━━ SUPPLIED MATERIAL

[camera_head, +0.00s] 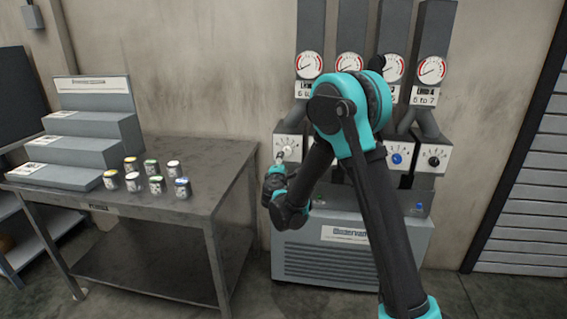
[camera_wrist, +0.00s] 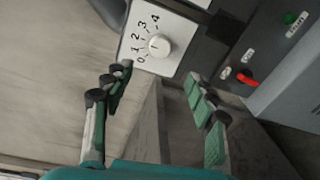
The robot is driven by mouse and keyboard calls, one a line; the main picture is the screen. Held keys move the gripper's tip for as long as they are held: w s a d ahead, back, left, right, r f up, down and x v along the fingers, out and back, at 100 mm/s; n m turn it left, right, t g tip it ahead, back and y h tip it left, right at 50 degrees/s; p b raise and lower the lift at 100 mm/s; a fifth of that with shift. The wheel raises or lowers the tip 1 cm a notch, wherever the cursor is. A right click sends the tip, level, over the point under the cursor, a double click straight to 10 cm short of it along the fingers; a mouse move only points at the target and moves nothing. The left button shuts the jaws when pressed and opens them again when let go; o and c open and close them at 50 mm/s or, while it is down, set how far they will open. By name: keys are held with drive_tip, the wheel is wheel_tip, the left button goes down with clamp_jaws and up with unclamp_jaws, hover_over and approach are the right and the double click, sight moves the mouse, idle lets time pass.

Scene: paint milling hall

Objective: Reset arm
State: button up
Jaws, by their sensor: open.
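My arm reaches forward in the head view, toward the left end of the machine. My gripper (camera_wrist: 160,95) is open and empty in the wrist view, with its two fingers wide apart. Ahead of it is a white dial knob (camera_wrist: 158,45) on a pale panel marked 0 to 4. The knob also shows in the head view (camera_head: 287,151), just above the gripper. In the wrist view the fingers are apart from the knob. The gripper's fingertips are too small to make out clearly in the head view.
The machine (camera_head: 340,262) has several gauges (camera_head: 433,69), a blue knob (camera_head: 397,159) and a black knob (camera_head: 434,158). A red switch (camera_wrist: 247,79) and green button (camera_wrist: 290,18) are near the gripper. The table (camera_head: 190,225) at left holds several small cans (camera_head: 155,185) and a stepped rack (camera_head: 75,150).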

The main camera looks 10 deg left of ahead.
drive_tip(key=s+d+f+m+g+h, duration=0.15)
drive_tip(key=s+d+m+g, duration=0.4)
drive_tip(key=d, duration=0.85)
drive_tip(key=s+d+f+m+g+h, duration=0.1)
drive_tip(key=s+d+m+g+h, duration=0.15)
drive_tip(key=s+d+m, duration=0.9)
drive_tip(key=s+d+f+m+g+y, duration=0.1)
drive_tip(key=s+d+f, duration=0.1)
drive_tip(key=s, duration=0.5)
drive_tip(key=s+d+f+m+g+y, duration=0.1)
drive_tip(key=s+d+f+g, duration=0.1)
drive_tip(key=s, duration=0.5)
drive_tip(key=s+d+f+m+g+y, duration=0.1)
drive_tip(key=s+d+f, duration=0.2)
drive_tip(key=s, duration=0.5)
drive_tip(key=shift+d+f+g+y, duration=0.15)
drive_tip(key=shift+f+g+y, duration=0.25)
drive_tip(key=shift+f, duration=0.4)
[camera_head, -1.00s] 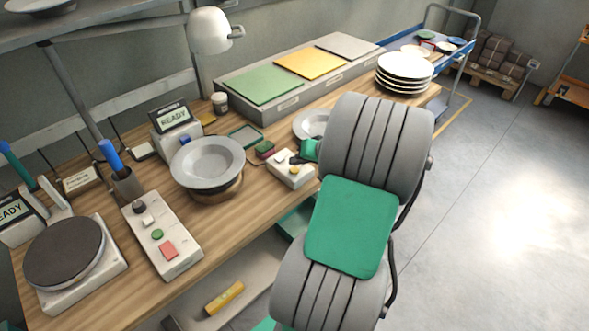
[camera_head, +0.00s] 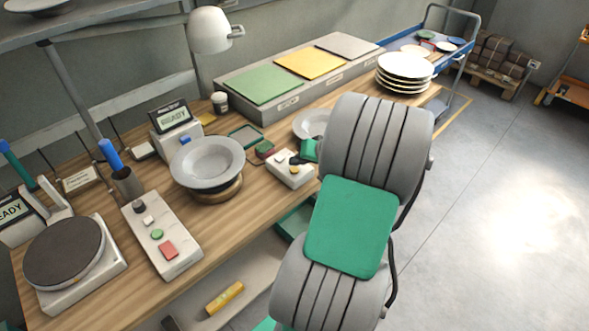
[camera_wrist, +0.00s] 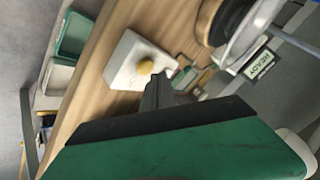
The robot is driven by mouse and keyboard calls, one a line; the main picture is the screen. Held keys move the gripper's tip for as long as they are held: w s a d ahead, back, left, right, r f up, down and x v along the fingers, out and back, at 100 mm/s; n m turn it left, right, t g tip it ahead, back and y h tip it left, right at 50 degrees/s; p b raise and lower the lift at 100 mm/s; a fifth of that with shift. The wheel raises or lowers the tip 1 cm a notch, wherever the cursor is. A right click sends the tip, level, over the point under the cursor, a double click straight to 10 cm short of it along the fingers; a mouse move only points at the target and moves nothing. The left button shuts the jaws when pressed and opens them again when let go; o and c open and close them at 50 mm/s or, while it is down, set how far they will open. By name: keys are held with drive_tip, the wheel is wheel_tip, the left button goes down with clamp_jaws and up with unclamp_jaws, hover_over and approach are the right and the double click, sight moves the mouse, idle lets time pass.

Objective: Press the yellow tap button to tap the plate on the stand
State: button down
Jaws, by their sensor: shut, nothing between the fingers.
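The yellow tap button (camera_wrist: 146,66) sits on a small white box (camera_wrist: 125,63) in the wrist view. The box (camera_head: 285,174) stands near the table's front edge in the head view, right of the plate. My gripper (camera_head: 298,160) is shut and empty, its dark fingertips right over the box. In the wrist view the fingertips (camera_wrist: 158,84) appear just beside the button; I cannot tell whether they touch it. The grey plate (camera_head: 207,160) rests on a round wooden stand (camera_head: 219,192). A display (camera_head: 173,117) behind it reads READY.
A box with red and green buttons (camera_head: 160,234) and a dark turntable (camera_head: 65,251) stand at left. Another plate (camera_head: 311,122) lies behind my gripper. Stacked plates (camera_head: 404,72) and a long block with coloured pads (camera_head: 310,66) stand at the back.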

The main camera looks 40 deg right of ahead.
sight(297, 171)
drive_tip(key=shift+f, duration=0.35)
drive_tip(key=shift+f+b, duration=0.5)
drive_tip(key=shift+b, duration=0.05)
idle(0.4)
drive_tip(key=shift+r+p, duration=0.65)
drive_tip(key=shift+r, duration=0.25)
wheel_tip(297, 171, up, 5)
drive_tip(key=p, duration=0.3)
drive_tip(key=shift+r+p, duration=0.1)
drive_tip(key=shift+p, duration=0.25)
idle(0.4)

━━━━
━━ SUPPLIED MATERIAL

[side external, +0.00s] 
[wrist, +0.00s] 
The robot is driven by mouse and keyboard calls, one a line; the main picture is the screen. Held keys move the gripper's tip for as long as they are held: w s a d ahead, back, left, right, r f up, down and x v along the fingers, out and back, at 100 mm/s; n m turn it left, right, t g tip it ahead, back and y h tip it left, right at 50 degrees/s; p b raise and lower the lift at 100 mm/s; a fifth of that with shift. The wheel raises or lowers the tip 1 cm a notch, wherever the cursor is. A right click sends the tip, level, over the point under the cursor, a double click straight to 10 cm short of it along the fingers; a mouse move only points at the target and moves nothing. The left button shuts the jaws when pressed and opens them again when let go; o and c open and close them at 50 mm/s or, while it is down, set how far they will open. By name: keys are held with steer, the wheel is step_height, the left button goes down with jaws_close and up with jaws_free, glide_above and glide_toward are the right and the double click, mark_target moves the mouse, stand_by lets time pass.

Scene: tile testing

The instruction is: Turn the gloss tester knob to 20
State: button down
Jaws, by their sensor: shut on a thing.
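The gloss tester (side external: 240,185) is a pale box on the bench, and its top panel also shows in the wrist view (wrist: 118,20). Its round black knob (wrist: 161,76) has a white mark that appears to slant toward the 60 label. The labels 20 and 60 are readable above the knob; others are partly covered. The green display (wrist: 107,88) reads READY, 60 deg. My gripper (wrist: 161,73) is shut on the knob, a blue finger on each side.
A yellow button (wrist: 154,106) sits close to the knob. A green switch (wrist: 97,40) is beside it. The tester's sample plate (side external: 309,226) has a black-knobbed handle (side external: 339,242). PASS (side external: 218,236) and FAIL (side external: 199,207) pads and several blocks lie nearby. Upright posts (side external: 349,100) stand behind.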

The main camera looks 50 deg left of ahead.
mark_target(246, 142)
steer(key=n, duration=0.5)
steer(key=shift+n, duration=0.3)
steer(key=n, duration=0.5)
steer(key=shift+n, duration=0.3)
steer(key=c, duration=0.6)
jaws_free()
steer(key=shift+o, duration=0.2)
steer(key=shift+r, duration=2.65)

━━━━

◆ INSTRUCTION:
Search the entries for the word "Scene", then gather every line that has it.

◆ OUTPUT OF THE EXERCISE:
Scene: paint milling hall
Scene: tile testing

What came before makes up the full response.